Dengan berbekal tempat
makanan berisi kurma dan tempat minum berisi air, Ibrahim meninggalkan
keduanya. Siti Hajar mengikutinya dan bertanyaa, Hendak ke manakah, wahai
Ibrahim? Engkau meninggalkan kami di lembah yang tiada teman atau apa pun?
Hajar mengulang
pertanyaannya beberapa kali. Saat dilihatnya Ibrahim hanya diam, segera ia
bersandar. Apakah Allah yang menyuruhmu berbuat demikian? Tanyanya dengan
kecerdasan luar biasa.
Jawab Ibrahim.
Jika demikian, maka Allah
tak akan menelantarkan kami. Kemudian
Hajar kembali ke tempat semula, sedangkan Ibrahim melanjutkan perjalanannya.
Nabi Ibrahim AS, bukanlah
pergi atas kemauanya sendiri. Semua itu adalah atas perintah Allah. Dengan berat
hati ia melanjutkan perjalanannya sampai ke Tsaniah, di mana istri dan anaknya
tak lagi bisa melihatnya. Bagaimanakah hati seorang ayah? Baru saja merasa senang karena mendapat
seoarang anak, sudah harus berpisah.
Ayah yang begitu penyayang
itu tentulah sedih. Namun, Nabi Ibrahim yakin Allah menginginkan yang terbaik
untuk hamba-Nya. Nabi Ibrahim menghadap wajahnya ke Baitullah seraya mengangkat
kedua tangannya dan berdoa, Ya Tuhan Kami, sesungguhnya aku telah menempatkan
sebagian keturunanku di lembah yang
tidak memiliki pepohonan, yaitu di sisi rumah-Mu yang suci.

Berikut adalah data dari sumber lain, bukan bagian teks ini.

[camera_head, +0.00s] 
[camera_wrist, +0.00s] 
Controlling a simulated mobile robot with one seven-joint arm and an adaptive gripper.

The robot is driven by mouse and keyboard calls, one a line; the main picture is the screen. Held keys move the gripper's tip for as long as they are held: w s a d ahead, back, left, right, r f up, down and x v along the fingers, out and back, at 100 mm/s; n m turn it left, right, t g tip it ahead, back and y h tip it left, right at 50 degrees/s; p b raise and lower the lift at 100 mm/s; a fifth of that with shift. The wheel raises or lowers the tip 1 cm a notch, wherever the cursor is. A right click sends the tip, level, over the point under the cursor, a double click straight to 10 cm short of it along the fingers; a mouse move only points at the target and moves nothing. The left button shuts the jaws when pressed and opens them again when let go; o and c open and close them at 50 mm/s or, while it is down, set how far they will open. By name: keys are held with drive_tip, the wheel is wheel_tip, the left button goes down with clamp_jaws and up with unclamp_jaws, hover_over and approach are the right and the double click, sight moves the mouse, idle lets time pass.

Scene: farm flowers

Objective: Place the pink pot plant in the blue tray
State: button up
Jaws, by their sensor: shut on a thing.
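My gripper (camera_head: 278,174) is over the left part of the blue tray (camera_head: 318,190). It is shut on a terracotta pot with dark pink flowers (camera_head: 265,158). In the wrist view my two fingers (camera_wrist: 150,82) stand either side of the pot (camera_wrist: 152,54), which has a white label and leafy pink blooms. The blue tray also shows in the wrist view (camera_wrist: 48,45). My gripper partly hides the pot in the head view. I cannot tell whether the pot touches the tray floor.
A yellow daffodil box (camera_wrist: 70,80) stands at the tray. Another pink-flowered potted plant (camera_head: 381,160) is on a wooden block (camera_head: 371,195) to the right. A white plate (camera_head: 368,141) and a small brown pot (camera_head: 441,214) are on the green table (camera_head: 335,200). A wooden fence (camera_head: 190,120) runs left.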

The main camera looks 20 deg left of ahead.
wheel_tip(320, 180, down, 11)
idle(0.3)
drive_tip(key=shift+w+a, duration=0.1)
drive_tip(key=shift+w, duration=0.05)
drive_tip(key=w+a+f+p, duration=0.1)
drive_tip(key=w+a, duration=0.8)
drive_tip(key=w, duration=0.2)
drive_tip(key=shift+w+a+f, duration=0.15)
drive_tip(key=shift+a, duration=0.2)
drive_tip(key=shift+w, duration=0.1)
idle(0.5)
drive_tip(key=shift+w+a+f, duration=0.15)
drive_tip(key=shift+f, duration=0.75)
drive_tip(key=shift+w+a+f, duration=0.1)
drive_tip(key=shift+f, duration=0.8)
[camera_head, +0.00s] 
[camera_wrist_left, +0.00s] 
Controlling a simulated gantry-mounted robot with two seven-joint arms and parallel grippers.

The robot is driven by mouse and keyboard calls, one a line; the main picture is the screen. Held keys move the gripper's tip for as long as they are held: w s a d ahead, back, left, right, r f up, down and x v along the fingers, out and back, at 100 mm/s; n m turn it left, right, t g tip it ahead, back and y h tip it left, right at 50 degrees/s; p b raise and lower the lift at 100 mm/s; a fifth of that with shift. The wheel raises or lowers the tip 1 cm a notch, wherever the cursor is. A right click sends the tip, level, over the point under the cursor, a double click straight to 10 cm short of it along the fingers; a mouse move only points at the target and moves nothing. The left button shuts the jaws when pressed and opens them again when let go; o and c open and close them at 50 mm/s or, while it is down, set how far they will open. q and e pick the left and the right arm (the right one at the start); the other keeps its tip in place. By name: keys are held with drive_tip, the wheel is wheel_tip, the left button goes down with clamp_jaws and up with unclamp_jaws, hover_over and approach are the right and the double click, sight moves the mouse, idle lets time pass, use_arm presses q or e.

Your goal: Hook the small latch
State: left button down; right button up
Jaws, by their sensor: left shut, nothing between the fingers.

Mudah-Mudahan mereka berterimah kasih. Sementara itu, Siti Hajar memperhatikan
anaknya yang berguling-guling kehausan. Ia tak tega. Dengan penuh cinta, ia
beranjak pergi mendaki Bukit Shafa. Ia
berharap ada orang yang akan menolongnya atau menemukan lokasi air. Ketika tak
menemukan apa yang di carinya, ia menaiki Bukit Marwah. Terus-menerus seperti
itu sebanyak tujuh kali, sampai datanglah pertolongan Allah. Tiba-tiba air keluar dari bawah kaki
Ismail kecil yang menangis karena kehausan.
Hajar takjub dan berkata,
Zamzam, zamzam. Berkumpul-kumpul. Ia segera membuat kolam kecil agar air Zamzam
tak kemana-mana.
Ibnu Abbas berkata bahwa
Rasulullah SAW, bersabda, Semoga Allah melimpahkan rahmat kepada bunda Ismail,
Siti Hajar. Jika ia membiarkan Zamzam atau jika ia tidak membuat kolam,
niscaya Zamzam menjadi mata air yang
mengalir.
Siti Hajar minum lalu menyusui
anaknya. Dengan limpahan karunia berupa
air yang diberikan Allah kepadanya,
banyak manusia singgah dan menetap si sana hingga ramailah tempat itu. Peristiwa
mendaki bukit Shafa dan bukit Marwah diabadaikan Allah sebagai salah satu rukun
haji dan umrah. Tujuannya adalah agar kita yakin bahwa Allah tak akan
menyia-nyiakan kita jiak kita senantiasa patuh dan berusaha semaksimal mungkin
dalam kehidupan ini, termasuk dalam berjuang untuk anak-anak kita.
Siti Hajar mengerti Allah
sangat menyayanginya. Ia Yakin Allah akan selalu menolongnya. Allah Yang Maha
Membalas kebaikan hamba-hamba-Nya mengabadikan namanya sampai sekarang. Siti
Hajar tetap dikenang orang sampai sekarang.
Apa pelajaran yang kita
petik dari Kisah Hajar? Ya, keyakinan
bahwa Allah sangat menyayanginya. Ia juga tidak hanya berpangku tangan dalam
menghadapi situasi sulit. Saat anak tercintanya kehausan, ia berusaha mencari
dengan mendaki bukit sebanyak tujuh kali. Ini usaha yang sungguh luar biasa.
Ya, tugas kita hanya
berusaha. Meskipun Siti Hajar mengitari Bukit Shafa dan Marwah sebanyak tujuh
kali, Allah tidak memberikan apa yang ia butuhkna. Allah justru memberikan apa
yang dibutuhkan di tempat yang tak pernah ia duga. Begitu pula dengan kita.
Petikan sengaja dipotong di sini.